GINI: is that direction. And I, you know, one of the things that I think a lot of us think about too, is how do we compensate that? So let’s say that they do bring in somebody. And I mean, for me, personally, I am very, very, very motivated by money. I’m very driven by money. When I was 27, I brought in a $2 billion account to fleischman Hillard and they didn’t pay me for it. You know what they did? They made me the lead on the account and I got to it was a $2 million account. So I got to work with other offices. I worked with the New York office and built relationships there because they were doing the media training. I got to work with the media relations. Team and work with them on getting, you know, big interviews, like 60 minutes, I got the experience of working and leading a huge account. And that was my reward. It wasn’t financial. And, you know, I mean to this day, that kind of experience at that age was huge. It was huge. And it got me into places where, you know, I probably shouldn’t have been at that age yet, but because I had brought in that kind of account landed that kind of account. All because it was a friend who was running the, the association. I mean, that’s, that’s what it was. But, um, you know, the money would have and like I said, I’m very driven by money, it would have been nice, but it wouldn’t be long gone, and I wouldn’t have that same experience. So think about that, those kinds of rewards as well, because it doesn’t necessarily have to be financial. And not everybody is motivated by money.

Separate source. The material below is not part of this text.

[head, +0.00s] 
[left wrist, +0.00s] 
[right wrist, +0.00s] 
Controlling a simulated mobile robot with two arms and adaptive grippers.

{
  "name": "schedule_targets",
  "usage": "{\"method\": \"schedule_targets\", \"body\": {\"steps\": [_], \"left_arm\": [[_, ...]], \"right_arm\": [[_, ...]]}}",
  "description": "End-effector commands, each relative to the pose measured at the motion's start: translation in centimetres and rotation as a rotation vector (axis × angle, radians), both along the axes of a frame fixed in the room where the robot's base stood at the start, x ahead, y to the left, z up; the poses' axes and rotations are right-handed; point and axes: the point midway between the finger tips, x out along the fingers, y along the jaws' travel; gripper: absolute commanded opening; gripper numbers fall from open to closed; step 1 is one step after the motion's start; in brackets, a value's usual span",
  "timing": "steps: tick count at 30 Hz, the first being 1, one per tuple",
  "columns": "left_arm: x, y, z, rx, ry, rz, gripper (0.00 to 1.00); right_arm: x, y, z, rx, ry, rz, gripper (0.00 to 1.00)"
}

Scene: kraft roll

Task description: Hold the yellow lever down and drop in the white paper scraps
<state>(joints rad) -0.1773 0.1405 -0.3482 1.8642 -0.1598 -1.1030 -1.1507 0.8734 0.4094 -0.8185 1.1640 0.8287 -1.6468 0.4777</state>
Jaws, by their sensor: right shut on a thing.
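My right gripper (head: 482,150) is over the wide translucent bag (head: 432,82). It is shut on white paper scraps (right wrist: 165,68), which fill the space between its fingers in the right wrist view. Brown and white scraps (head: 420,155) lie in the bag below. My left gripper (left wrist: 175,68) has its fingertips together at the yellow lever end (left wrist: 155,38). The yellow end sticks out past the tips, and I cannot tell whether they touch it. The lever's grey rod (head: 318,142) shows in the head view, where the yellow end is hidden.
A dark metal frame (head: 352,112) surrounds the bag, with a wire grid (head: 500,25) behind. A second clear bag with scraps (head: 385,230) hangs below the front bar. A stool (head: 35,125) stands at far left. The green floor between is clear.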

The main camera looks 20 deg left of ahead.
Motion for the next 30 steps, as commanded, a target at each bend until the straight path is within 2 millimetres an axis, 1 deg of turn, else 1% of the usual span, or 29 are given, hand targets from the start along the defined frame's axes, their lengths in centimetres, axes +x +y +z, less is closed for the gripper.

CHIP: Ya know, and I think from previous discussions, I think, folks, no, I’m not a huge fan of commission plans or things like that, you know, Most agency, right because, right they they are not, they, they generally don’t have the intended effect. But you do need to think about how you reward people for the the actions that they’re performing to help grow your business. And that can be on the revenue side, it can be on the cost side, it can be on the client performance side. So you absolutely need to have some sort of a reward system in place. And you need to recognize that, you know, perhaps by giving folks additional responsibility, or title improvements or cash or, you know, understanding what motivates them and putting those things together, and if you do that, you know, that will certainly help drive that train forward.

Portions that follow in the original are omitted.